Robot task records
***

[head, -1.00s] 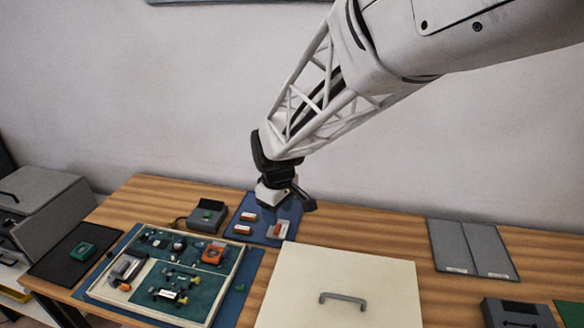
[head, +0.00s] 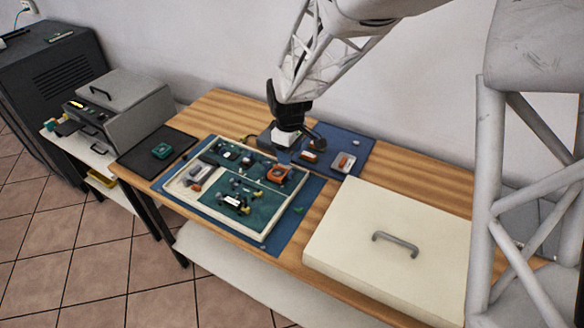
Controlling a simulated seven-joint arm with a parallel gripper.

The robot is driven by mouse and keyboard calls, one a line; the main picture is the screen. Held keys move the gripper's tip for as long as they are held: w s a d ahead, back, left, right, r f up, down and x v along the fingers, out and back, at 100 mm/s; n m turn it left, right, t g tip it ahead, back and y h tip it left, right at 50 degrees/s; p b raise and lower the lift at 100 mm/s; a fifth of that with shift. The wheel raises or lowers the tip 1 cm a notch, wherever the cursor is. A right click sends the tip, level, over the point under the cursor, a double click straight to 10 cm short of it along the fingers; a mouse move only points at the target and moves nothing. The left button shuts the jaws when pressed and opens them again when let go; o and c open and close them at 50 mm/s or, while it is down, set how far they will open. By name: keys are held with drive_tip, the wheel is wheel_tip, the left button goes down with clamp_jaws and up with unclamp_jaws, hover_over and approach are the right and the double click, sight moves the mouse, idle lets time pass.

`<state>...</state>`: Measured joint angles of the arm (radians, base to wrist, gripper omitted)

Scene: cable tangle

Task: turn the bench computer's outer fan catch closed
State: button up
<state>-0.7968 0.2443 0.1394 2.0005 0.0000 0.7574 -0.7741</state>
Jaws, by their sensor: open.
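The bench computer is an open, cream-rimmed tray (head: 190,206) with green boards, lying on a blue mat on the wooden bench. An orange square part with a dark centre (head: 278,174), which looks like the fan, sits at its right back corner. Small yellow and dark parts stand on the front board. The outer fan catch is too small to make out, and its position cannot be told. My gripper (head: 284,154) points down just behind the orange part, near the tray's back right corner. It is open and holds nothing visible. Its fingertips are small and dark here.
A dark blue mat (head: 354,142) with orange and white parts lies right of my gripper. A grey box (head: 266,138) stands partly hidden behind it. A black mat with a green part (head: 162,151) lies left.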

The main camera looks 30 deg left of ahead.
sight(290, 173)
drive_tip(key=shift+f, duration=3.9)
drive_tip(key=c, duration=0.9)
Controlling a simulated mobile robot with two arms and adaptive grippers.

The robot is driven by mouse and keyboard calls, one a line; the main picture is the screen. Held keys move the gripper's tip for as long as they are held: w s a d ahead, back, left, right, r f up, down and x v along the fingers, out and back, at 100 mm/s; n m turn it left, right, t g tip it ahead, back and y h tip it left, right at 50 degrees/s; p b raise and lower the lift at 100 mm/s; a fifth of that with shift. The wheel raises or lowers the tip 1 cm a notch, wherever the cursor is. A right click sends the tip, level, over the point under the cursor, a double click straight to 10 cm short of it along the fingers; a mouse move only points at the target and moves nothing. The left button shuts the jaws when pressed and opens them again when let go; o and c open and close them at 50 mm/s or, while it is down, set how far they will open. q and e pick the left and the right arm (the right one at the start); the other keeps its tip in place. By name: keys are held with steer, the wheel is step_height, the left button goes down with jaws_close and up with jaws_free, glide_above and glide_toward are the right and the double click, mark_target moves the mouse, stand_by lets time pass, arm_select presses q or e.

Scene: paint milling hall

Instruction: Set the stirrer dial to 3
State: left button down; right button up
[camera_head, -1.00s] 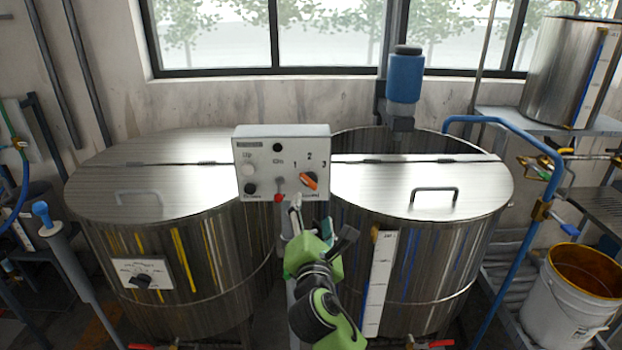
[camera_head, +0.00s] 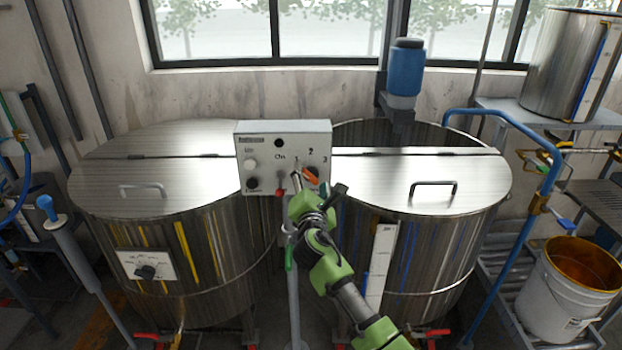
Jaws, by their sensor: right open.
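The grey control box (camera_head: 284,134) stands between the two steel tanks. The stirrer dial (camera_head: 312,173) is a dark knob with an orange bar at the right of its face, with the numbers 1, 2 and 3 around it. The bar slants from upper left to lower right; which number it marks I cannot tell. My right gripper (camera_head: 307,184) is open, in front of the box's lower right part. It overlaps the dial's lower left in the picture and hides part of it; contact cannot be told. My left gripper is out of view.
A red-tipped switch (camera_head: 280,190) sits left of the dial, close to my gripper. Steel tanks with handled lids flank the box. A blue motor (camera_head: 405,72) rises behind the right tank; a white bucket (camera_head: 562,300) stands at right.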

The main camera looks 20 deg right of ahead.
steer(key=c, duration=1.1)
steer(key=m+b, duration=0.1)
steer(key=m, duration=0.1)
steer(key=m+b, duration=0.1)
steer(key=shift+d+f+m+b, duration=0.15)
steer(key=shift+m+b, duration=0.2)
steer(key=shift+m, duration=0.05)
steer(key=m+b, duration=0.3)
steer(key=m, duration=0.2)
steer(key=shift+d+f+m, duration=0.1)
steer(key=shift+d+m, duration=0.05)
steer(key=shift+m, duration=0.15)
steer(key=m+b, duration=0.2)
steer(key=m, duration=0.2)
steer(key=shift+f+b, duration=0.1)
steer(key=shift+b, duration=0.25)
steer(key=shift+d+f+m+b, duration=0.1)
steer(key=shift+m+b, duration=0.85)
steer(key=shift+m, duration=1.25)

***

-- Directions --
The first line to copy holds "[head, +0.00s]", and the last holds "Controlling a simulated seven-joint". Copy them and the lines between exactly, leaving out pictures.

-- Answer for the task --
[head, +0.00s] 
Controlling a simulated seven-joint arm with a parallel gripper.

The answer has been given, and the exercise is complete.